You can use forking. The startup script would load all the default configurations and initializations, then fork child processes to do the processing. It could then monitor the processes to see if they are still running.
http://php.net/manual/en/function.pcntl-fork.php
Well, if you need it as a cronjob, go ahead. If you want multiple processes, you most likely want to use pcntl_fork to create multiple instances of the same script.
Depending on how quickly you want to react to those jobs and if you're looking to do processor intensive tasks then you can also spread out that processing using a queuing system. Check out Gearman or beanstalkd with multiple workers per machine if you have multiple cores/processors.
Doesn't PHP have fork()? While that's not really multithreading, it is a basic way of co-routines.
One con of using cron is that it will execute a copy of your script at the interval you set regardless of how many script processes are already running.
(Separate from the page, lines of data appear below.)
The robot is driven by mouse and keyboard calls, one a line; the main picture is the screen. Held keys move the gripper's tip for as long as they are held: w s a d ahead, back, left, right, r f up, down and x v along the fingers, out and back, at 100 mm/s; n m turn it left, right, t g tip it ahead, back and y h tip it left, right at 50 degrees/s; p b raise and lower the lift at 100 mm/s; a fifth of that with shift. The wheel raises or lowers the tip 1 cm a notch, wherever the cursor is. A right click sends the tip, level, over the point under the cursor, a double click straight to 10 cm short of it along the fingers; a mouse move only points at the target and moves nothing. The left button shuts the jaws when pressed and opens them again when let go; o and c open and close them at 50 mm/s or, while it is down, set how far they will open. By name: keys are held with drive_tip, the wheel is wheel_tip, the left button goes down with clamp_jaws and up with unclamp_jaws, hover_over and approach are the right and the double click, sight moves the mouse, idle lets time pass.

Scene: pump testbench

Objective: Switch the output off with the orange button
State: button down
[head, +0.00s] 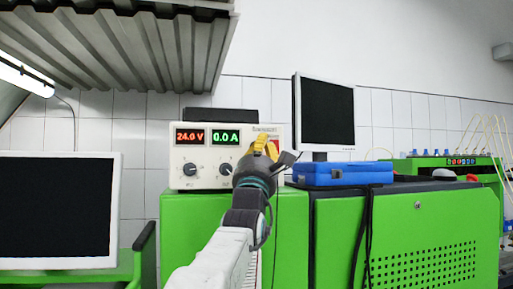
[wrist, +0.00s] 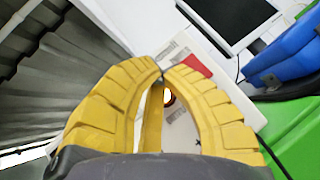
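The power supply (head: 181,161) is a white box on a green cabinet in the head view. Its displays read 24.0 V in red and 0.0 A in green, with two dark knobs below. My gripper (head: 264,142) is in front of the panel's right side and hides part of it. In the wrist view the yellow fingers of my gripper (wrist: 162,75) meet at their tips, with nothing seen held. I cannot tell whether the fingertips touch the panel.
A blue case (head: 340,174) lies on the cabinet right of the power supply, with a dark monitor (head: 326,113) behind it. Another dark screen (head: 55,210) stands at the left. A corrugated metal hood (head: 120,45) hangs above. The green cabinet (head: 420,240) fills the lower right.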

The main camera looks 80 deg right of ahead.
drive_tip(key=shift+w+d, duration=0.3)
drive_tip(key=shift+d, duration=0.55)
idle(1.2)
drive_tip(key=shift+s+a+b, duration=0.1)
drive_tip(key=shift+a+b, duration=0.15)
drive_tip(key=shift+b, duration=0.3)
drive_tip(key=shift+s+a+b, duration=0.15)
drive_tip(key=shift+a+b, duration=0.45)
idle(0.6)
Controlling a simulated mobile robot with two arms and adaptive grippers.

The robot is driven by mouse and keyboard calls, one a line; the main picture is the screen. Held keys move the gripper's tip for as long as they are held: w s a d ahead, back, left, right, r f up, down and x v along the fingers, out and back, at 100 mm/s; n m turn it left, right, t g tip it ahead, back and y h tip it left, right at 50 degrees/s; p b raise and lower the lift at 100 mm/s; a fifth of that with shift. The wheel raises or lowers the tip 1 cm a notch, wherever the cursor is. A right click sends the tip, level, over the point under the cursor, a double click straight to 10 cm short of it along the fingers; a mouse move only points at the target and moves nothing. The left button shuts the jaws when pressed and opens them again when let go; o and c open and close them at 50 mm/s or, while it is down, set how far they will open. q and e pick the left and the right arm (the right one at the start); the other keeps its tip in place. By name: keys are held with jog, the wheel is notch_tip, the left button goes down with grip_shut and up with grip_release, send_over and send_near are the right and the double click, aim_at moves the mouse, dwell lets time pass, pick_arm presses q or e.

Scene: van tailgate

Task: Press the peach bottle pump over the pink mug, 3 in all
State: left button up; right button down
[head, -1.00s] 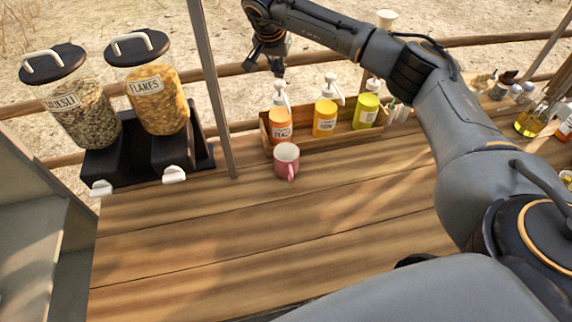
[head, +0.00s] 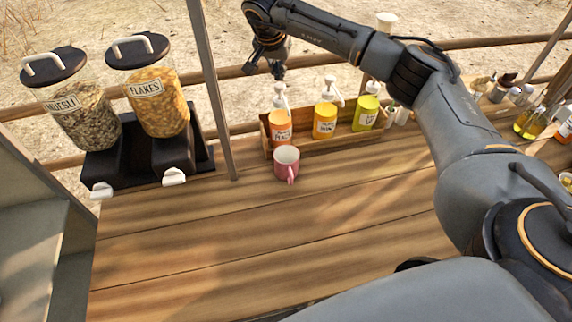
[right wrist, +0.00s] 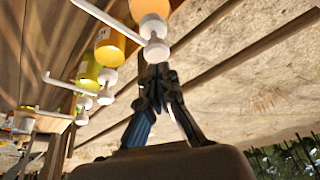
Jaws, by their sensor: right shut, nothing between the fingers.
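The peach bottle (head: 280,128) is orange with a white pump and stands at the left end of a wooden rack. Its pump head also shows in the right wrist view (right wrist: 156,52). The pink mug (head: 286,164) stands upright on the counter right in front of this bottle. My right gripper (head: 265,70) is shut and empty, just above the peach pump. In the right wrist view its fingertips (right wrist: 157,72) are close beside the pump head; I cannot tell whether they touch. My left gripper is not in view.
A yellow pump bottle (head: 325,120) and a yellow-green one (head: 366,112) share the rack (head: 340,140). Muesli (head: 75,108) and flakes (head: 155,95) dispensers stand at the left, near a thin post (head: 212,90). The front of the wooden counter (head: 250,230) is clear.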

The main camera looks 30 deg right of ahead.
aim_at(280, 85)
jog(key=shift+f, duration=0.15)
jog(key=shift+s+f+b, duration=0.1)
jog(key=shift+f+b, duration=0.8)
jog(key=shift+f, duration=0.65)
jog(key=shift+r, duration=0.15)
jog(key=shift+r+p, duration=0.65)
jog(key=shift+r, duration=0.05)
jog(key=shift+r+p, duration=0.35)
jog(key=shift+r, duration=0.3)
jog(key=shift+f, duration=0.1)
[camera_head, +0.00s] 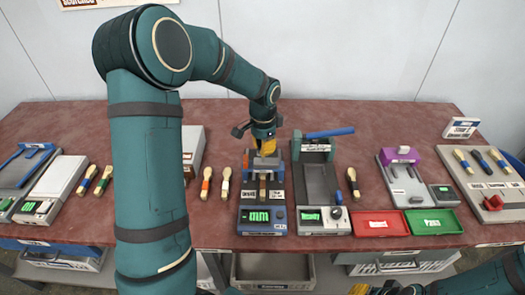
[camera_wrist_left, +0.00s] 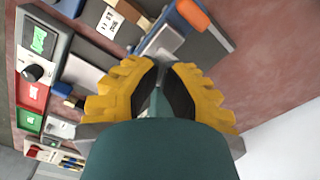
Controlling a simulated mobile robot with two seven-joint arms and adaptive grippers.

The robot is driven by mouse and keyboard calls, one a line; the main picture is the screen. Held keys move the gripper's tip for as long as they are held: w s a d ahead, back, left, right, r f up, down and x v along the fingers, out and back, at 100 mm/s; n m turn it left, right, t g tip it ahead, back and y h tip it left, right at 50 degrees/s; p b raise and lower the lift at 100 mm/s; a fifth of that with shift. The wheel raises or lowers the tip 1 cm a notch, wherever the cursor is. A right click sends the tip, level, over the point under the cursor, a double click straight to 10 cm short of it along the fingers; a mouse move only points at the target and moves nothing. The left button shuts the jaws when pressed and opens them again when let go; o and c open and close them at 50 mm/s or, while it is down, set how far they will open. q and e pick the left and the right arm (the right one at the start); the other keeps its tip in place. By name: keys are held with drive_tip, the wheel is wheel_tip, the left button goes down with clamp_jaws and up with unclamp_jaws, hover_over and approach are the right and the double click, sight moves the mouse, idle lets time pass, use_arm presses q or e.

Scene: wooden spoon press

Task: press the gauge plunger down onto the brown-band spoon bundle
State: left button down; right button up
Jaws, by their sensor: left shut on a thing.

This means the scripts need a way to communicate with each other so that a maximum of N scripts are kept running concurrently (excess scripts can just exit immediately).
An alternative to cron could be supervisord which will execute a configurable number of scripts and monitor each one so any that exit are respawned.

PHP - Activating Multiple Instances of a Process

I'm building a system that watches a queue and activates a set of tasks on a regular interval.
I'm interested in running multiple instances of my processing "bots" based on how many items are in the queue. So if there are 5 items I'll run two bots and if their are 10 I'll run four.
I know how to run multiple instances from CLI (manually), but how would I do this as a function of my application? And how would I properly track the creation and destruction of these bots?
It seems like cron (*nix) or task scheduler (windows) would be what you need.
http://en.wikipedia.org/wiki/Cron
http://msdn.microsoft.com/en-us/library/aa383614%28VS.85%29.aspx
These can run a PHP script that determine how many "bots" need run, calculations, etc. Anything PHP is capable of.
Also, for running the multiple bots in the background (after the main controller script has finished executing) you may want to look at PHP process forking.